(Exercise description) Repeat the whole listing below, word for word.

_ _ _ _ _

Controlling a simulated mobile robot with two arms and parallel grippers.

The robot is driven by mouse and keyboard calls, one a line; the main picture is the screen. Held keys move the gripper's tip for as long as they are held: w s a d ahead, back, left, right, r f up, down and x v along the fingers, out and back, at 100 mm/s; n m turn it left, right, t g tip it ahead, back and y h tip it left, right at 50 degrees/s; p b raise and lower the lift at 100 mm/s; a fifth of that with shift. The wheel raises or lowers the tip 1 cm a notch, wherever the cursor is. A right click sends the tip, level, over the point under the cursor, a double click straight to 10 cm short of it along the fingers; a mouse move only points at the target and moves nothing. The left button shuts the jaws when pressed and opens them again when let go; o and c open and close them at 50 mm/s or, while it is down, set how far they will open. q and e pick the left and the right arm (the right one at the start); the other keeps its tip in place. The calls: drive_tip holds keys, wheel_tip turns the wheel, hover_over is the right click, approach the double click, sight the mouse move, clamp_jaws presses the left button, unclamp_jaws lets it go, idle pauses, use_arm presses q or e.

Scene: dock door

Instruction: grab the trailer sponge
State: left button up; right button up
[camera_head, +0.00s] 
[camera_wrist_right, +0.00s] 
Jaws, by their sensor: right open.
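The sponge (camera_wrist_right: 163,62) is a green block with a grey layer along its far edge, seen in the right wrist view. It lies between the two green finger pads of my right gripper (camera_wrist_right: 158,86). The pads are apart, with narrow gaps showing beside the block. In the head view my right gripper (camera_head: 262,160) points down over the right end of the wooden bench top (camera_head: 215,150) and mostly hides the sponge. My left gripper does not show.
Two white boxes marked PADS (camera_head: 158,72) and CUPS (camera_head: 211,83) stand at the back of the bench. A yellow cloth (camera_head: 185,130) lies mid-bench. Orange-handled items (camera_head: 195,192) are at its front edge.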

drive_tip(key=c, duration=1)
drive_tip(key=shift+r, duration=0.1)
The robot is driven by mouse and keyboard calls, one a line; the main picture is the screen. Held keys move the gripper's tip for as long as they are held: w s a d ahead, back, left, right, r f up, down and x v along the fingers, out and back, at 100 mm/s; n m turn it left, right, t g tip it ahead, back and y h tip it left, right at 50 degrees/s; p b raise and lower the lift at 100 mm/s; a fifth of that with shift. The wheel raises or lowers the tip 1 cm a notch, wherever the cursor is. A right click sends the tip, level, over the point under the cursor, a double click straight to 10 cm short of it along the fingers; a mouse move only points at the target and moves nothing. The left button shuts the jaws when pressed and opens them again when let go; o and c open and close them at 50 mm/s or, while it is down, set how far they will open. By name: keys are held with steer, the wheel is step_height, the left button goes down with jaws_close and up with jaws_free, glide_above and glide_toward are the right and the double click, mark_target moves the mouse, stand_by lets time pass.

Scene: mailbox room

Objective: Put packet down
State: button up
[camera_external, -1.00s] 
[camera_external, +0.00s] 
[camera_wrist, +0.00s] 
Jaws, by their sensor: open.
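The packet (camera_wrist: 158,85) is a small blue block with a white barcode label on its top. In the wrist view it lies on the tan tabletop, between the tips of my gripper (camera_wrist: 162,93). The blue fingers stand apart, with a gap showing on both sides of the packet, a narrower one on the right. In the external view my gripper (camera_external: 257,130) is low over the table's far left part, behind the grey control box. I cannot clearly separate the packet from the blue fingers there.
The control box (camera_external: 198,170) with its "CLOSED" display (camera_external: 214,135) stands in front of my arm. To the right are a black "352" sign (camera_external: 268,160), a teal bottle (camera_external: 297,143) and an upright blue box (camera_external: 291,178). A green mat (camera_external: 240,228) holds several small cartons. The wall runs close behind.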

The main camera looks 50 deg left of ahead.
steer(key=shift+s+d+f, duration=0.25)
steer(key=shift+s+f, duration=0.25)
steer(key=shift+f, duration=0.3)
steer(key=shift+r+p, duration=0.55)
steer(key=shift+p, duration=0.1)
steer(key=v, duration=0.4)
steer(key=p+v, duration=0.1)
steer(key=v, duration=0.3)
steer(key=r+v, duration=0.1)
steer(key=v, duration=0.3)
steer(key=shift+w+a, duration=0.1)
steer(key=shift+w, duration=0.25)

_ _ _ _ _

(The solution)
Controlling a simulated mobile robot with two arms and parallel grippers.

The robot is driven by mouse and keyboard calls, one a line; the main picture is the screen. Held keys move the gripper's tip for as long as they are held: w s a d ahead, back, left, right, r f up, down and x v along the fingers, out and back, at 100 mm/s; n m turn it left, right, t g tip it ahead, back and y h tip it left, right at 50 degrees/s; p b raise and lower the lift at 100 mm/s; a fifth of that with shift. The wheel raises or lowers the tip 1 cm a notch, wherever the cursor is. A right click sends the tip, level, over the point under the cursor, a double click straight to 10 cm short of it along the fingers; a mouse move only points at the target and moves nothing. The left button shuts the jaws when pressed and opens them again when let go; o and c open and close them at 50 mm/s or, while it is down, set how far they will open. q and e pick the left and the right arm (the right one at the start); the other keeps its tip in place. The calls: drive_tip holds keys, wheel_tip turns the wheel, hover_over is the right click, approach the double click, sight the mouse move, clamp_jaws presses the left button, unclamp_jaws lets it go, idle pauses, use_arm presses q or e.

Scene: dock door

Instruction: grab the trailer sponge
State: left button up; right button up
[camera_head, +0.00s] 
[camera_wrist_right, +0.00s] 
Jaws, by their sensor: right open.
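The sponge (camera_wrist_right: 163,62) is a green block with a grey layer along its far edge, seen in the right wrist view. It lies between the two green finger pads of my right gripper (camera_wrist_right: 158,86). The pads are apart, with narrow gaps showing beside the block. In the head view my right gripper (camera_head: 262,160) points down over the right end of the wooden bench top (camera_head: 215,150) and mostly hides the sponge. My left gripper does not show.
Two white boxes marked PADS (camera_head: 158,72) and CUPS (camera_head: 211,83) stand at the back of the bench. A yellow cloth (camera_head: 185,130) lies mid-bench. Orange-handled items (camera_head: 195,192) are at its front edge.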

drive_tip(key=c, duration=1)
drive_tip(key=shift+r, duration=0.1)
The robot is driven by mouse and keyboard calls, one a line; the main picture is the screen. Held keys move the gripper's tip for as long as they are held: w s a d ahead, back, left, right, r f up, down and x v along the fingers, out and back, at 100 mm/s; n m turn it left, right, t g tip it ahead, back and y h tip it left, right at 50 degrees/s; p b raise and lower the lift at 100 mm/s; a fifth of that with shift. The wheel raises or lowers the tip 1 cm a notch, wherever the cursor is. A right click sends the tip, level, over the point under the cursor, a double click straight to 10 cm short of it along the fingers; a mouse move only points at the target and moves nothing. The left button shuts the jaws when pressed and opens them again when let go; o and c open and close them at 50 mm/s or, while it is down, set how far they will open. By name: keys are held with steer, the wheel is step_height, the left button goes down with jaws_close and up with jaws_free, glide_above and glide_toward are the right and the double click, mark_target moves the mouse, stand_by lets time pass.

Scene: mailbox room

Objective: Put packet down
State: button up
[camera_external, -1.00s] 
[camera_external, +0.00s] 
[camera_wrist, +0.00s] 
Jaws, by their sensor: open.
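The packet (camera_wrist: 158,85) is a small blue block with a white barcode label on its top. In the wrist view it lies on the tan tabletop, between the tips of my gripper (camera_wrist: 162,93). The blue fingers stand apart, with a gap showing on both sides of the packet, a narrower one on the right. In the external view my gripper (camera_external: 257,130) is low over the table's far left part, behind the grey control box. I cannot clearly separate the packet from the blue fingers there.
The control box (camera_external: 198,170) with its "CLOSED" display (camera_external: 214,135) stands in front of my arm. To the right are a black "352" sign (camera_external: 268,160), a teal bottle (camera_external: 297,143) and an upright blue box (camera_external: 291,178). A green mat (camera_external: 240,228) holds several small cartons. The wall runs close behind.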

The main camera looks 50 deg left of ahead.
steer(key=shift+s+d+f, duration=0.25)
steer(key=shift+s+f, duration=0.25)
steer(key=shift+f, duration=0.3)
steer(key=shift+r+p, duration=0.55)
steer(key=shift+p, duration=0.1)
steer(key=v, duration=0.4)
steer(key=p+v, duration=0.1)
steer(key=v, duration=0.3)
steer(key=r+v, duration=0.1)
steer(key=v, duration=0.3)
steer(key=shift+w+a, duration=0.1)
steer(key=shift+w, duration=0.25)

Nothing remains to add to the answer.